By the second day, I didn't really like her much at all, especially when she tripped me up in the corridor and I went flying on my face in front of the 6th year boys; but despite this I told myself that I couldn't 'have no friends'. This was an impossible scenario as it would make me a total loser, and I just needed to wait because me and Stephanie Reynolds were 'going to get on like a house on fire'. 

Even as I said this, I knew that she was probably the most annoying girl I've ever met. But then Stephanie with her loud, biro-face and tripping up tendencies left the second week. So that was that. 

That she had even looked like the only viable friend option was absolutely terrifying. Among other things she had microwaved her own hamster. She probably should have been sectioned.

They say you can get used to anything, even high security prison; and in the same way you get used to high school. You don't even notice, really. The absence of choice when you're 12 (especially in 1994) was so profound that you don't have the capacity to think you will ever have an alternative life. You're sucked into this one like a piece of fluff through a hoover. Then you have to co-exist in a sort of ignorant, smelly darkness inside, with the other pieces of insignificant fluff.

And y'all had similar rights to fluff. Enslaved to other people, all day long, you had to try to generate approval - from teachers and other pupils and lunch ladies and the bus driver. From the woman who's red glasses clashed with her orange hair as she rang rubbishy nineties energy drinks through the garage till, and from Madge the cleaner - a woman with a smoker's croak and anger management problems, who threatened to report you for sitting on the blue pipe at lunchtime.  All day long- that's what you had to do - win approval. 

It was exhausting. Some friends would have helped. 

I didn't have friends (that reached my personal coolness targets) for five straight years. I was allocated as we've half mentioned, to a class of fools and petty criminals. Grammar schools 'were often a mixed bag' people said and it's perfectly true that one kid was expelled for wielding a screw driver at a bus stop. Another was kicked out for having a stash of soft drugs in the front pocket of his school bag. And there was the one who was caught trying to get high through sniffing deodorant in the boys toilets (that can't have even worked very well.)

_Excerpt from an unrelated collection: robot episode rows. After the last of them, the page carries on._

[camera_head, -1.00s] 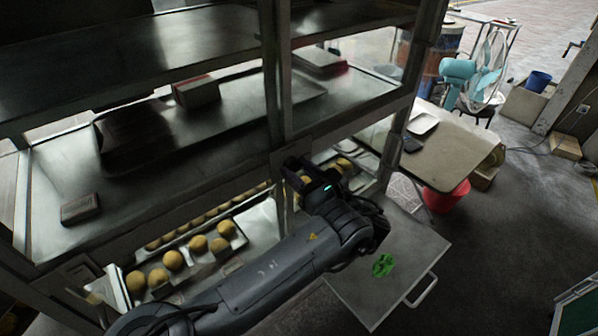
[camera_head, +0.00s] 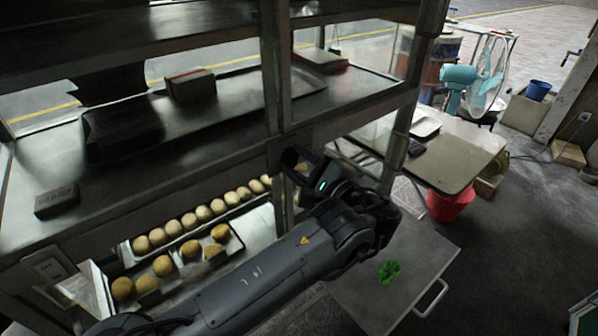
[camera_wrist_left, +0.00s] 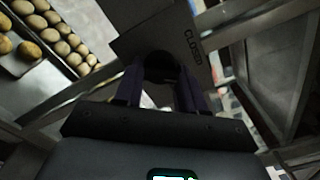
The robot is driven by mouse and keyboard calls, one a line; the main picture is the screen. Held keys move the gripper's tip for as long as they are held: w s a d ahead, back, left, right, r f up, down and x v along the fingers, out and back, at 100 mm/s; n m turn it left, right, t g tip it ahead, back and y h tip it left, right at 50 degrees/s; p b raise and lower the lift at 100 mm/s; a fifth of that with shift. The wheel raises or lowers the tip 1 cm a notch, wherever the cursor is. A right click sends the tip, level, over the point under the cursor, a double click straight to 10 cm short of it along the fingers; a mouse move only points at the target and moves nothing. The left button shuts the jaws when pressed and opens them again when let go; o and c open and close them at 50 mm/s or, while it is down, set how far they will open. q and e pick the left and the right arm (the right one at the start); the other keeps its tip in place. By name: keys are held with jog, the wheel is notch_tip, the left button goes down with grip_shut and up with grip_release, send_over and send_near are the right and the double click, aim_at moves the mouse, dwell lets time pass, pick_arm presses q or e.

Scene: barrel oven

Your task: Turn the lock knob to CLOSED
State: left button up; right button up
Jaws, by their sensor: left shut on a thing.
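The lock knob (camera_wrist_left: 160,66) is a dark round knob on a grey plate (camera_wrist_left: 143,36) that carries the word CLOSED, seen in the left wrist view. The plate (camera_head: 290,141) also shows on the oven's middle post in the head view. My left gripper (camera_wrist_left: 160,88) is shut on the knob, one finger on each side of it. In the head view my left gripper (camera_head: 299,163) reaches the post and hides the knob. The knob's exact pointing direction is too dark to tell. My right gripper is in neither view.
Trays of buns (camera_head: 190,250) lie behind the post at the lower left. An open door panel (camera_head: 400,290) with a handle and a green mark stands out at the lower right. A small table (camera_head: 455,165) and a red bucket (camera_head: 448,203) are beyond it on the right.

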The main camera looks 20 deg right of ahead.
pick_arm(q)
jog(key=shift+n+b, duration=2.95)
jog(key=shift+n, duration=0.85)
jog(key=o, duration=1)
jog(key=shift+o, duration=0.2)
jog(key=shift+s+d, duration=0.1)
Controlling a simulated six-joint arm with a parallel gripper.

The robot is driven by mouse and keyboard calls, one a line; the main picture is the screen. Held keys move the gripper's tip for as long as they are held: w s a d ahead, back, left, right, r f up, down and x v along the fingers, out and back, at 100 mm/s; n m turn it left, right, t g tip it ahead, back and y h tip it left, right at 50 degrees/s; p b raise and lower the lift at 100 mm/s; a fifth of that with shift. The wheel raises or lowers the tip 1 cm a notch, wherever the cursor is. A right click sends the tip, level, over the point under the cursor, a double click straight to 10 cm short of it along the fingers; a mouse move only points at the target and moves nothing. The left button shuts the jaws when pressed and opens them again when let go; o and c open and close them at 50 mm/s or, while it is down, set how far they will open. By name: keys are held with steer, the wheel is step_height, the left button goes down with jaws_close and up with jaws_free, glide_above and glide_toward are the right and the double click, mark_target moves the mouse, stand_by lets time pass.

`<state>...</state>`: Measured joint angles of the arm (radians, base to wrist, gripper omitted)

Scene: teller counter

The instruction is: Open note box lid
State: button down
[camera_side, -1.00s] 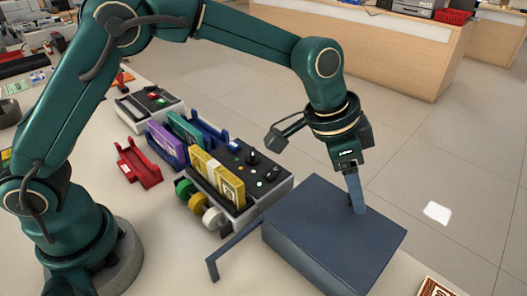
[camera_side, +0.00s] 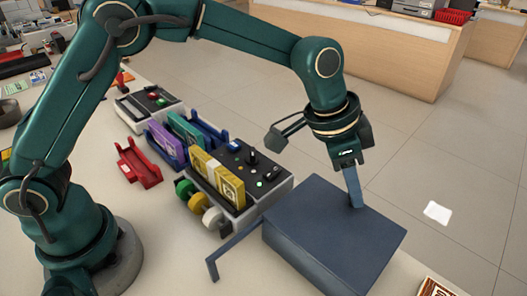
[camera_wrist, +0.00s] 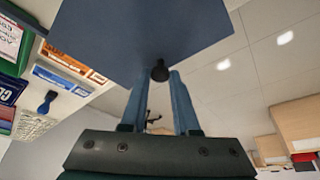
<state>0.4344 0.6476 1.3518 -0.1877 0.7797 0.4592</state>
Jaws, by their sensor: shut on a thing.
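The note box (camera_side: 310,255) is a dark blue box at the lower right of the side view. Its flat lid (camera_side: 325,215) lies on top and looks closed, with no gap that I can see. My gripper (camera_side: 356,203) reaches down at the lid's far right part. In the wrist view, the lid's blue surface (camera_wrist: 140,30) fills the top. A small dark knob (camera_wrist: 160,71) sticks out from it, between the tips of my two blue fingers (camera_wrist: 160,78). My gripper is shut on this knob. In the side view the fingers hide the knob.
A thin blue bent bar (camera_side: 233,250) extends left from the box. A grey device (camera_side: 255,175) with knobs and a yellow banded note bundle (camera_side: 215,178) stand just behind it to the left. A red holder (camera_side: 138,163) is farther left. Floor lies beyond the counter's right side.

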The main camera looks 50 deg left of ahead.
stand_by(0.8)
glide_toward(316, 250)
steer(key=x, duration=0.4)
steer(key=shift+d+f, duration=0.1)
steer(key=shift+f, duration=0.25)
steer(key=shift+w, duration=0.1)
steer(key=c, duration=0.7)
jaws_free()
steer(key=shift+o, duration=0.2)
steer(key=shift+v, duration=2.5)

Out of necessity I eventually made one actual friend at school. I sat behind her in form and took a passing interest in / criticism of the way she did her hair - one small side plait on the right, joining a dominant central plait in the middle. I knew I had to get past things like that if I was going to ever have anyone to talk to, and I soon discovered that - unusual hair aside - she was the cleverest person I had ever met, extremely sarcastic, and from Moscow which was revolutionary to me as I had barely even met anyone from Ballynahinch, (a town that was roughly 20 miles away.) 

I mean up until then I was taking it for granted that I would simply meet a string of cool friends, nice, funny, but also fashionable - (which meant 'knew about choker necklaces and shopped for Ananya or White Musk in the Body Shop.') But the reality was, this didn't seem to exist apart from in the girl's school down the road that I was apparently too stupid to get into.